GIVEN EXERCISE
The line containing "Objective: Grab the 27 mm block" and every line after it, through the last, are to be extracted exactly; no other lines belong in the answer.

MATERIAL PROVIDED
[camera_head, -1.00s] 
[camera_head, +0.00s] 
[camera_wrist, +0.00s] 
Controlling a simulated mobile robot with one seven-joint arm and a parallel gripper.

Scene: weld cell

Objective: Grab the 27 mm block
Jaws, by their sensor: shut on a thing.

COMPLETE ANSWER
Objective: Grab the 27 mm block
Jaws, by their sensor: shut on a thing.

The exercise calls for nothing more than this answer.